=== RECORDS SHOWN ===
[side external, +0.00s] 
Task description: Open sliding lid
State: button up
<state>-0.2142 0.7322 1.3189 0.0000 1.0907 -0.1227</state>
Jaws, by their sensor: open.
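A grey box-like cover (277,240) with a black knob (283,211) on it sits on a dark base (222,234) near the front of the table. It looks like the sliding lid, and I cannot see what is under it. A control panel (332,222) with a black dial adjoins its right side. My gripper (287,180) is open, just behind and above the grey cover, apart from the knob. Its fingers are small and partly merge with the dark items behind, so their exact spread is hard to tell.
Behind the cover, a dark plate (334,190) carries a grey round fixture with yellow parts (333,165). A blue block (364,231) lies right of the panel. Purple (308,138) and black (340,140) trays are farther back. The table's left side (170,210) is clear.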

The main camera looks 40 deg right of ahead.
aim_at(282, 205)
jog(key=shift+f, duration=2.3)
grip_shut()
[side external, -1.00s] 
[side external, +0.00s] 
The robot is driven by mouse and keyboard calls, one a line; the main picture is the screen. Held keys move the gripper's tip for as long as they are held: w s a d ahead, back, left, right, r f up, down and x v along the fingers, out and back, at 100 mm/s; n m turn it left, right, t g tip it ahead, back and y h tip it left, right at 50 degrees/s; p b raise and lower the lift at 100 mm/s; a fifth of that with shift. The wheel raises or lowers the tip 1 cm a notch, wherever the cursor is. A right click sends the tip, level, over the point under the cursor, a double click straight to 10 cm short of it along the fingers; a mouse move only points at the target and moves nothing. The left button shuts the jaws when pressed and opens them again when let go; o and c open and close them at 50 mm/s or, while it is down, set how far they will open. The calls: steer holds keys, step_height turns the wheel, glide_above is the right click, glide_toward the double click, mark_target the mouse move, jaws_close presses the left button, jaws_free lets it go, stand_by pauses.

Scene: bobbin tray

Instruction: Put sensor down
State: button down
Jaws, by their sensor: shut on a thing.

...

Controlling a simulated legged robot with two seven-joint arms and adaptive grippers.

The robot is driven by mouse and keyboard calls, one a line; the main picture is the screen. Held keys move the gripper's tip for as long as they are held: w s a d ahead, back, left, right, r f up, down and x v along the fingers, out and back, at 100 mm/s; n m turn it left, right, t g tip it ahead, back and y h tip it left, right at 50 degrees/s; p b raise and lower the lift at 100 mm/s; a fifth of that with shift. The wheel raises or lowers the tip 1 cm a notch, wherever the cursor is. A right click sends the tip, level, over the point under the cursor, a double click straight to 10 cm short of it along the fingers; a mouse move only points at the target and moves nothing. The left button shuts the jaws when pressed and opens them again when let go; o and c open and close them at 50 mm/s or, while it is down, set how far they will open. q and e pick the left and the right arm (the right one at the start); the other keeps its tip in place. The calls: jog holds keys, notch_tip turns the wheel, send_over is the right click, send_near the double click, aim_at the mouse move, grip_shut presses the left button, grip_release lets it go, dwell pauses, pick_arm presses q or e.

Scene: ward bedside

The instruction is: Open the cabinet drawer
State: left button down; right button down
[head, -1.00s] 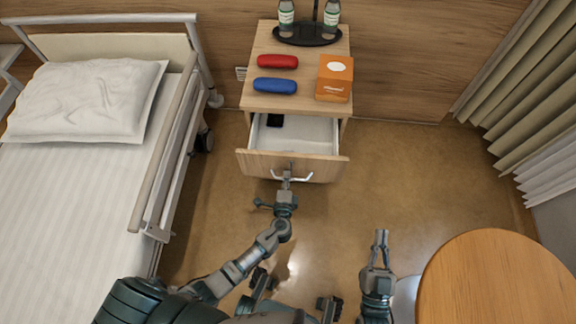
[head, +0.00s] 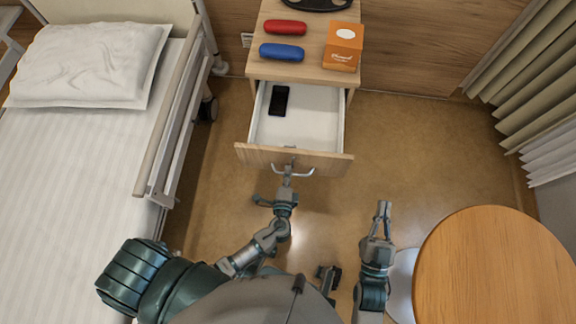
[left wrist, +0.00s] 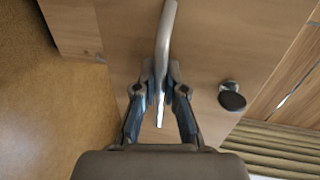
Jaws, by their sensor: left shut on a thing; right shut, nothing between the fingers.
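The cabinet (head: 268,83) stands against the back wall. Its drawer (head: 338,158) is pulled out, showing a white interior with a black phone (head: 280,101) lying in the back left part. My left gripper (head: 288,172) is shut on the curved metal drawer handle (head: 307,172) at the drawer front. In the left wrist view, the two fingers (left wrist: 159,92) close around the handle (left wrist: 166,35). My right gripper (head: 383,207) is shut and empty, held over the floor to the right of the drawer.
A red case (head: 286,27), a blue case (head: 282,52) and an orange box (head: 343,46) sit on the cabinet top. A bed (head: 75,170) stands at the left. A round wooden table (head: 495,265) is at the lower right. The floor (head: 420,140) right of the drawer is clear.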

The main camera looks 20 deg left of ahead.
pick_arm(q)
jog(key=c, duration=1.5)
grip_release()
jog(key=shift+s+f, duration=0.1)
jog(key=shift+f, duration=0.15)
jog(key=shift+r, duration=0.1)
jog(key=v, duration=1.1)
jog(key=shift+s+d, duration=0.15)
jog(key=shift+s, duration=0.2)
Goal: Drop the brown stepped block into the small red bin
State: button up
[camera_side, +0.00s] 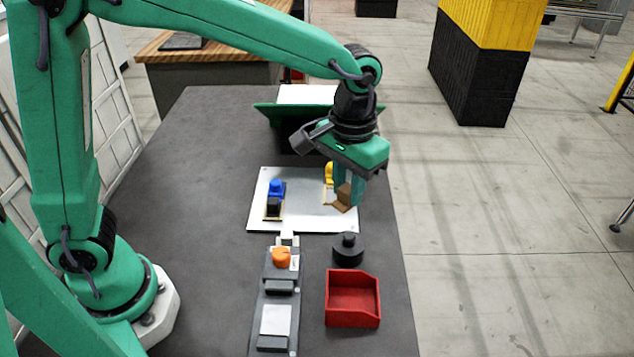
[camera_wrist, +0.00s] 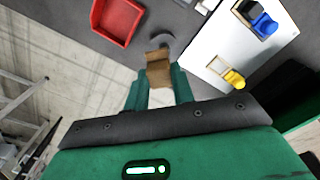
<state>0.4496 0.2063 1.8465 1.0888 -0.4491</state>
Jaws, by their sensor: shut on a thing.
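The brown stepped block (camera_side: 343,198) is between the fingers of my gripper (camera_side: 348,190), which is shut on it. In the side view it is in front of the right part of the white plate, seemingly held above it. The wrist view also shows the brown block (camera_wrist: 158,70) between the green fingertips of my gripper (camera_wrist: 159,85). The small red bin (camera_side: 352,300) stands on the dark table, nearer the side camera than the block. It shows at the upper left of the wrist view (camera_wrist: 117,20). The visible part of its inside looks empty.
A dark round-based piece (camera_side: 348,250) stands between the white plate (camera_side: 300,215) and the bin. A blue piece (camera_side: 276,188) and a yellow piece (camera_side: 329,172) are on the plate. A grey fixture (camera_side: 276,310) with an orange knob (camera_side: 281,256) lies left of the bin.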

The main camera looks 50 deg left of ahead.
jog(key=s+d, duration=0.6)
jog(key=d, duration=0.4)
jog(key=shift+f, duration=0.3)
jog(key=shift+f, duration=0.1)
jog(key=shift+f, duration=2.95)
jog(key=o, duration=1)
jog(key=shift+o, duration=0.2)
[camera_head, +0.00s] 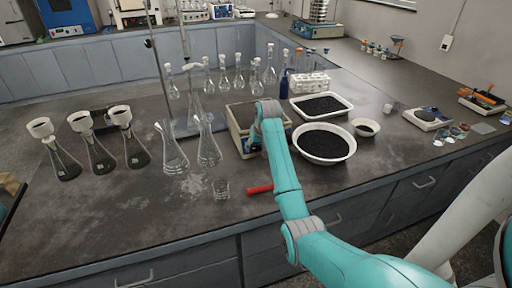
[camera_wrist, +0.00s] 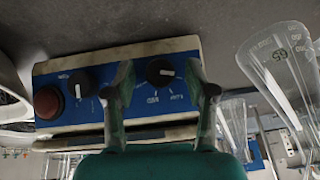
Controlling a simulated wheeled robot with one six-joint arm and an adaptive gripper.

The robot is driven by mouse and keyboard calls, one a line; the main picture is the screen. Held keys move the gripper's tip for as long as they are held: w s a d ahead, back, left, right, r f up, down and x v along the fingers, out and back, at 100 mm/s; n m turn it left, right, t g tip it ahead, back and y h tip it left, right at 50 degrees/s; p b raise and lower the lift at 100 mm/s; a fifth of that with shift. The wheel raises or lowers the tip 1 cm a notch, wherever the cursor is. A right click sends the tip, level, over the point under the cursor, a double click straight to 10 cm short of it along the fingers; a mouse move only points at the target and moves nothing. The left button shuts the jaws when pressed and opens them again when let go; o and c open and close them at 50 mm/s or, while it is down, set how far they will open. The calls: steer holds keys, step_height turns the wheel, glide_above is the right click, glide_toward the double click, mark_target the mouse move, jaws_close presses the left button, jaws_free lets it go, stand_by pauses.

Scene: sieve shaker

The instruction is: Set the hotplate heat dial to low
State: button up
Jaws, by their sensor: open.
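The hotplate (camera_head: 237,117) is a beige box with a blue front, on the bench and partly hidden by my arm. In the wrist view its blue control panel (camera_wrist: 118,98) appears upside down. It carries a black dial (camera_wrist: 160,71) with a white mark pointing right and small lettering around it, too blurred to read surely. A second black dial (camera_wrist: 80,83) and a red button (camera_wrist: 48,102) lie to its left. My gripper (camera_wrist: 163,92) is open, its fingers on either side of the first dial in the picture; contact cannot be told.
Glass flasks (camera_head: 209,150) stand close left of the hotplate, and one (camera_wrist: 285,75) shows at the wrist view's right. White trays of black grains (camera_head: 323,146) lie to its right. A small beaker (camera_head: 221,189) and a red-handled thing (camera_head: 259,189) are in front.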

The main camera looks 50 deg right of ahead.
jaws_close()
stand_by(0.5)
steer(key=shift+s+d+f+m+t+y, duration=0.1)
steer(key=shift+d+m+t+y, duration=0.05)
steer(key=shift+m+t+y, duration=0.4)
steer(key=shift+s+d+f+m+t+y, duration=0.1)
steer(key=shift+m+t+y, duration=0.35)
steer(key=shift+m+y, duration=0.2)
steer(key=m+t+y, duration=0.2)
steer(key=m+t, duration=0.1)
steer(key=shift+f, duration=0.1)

=== GOAL OF THE EXERCISE ===
Reproduce each line from the records that contains the word "joint".

=== ANSWER TO THE EXERCISE ===
Controlling a simulated legged robot with two seven-joint arms and adaptive grippers.
Controlling a simulated wheeled robot with one six-joint arm and an adaptive gripper.

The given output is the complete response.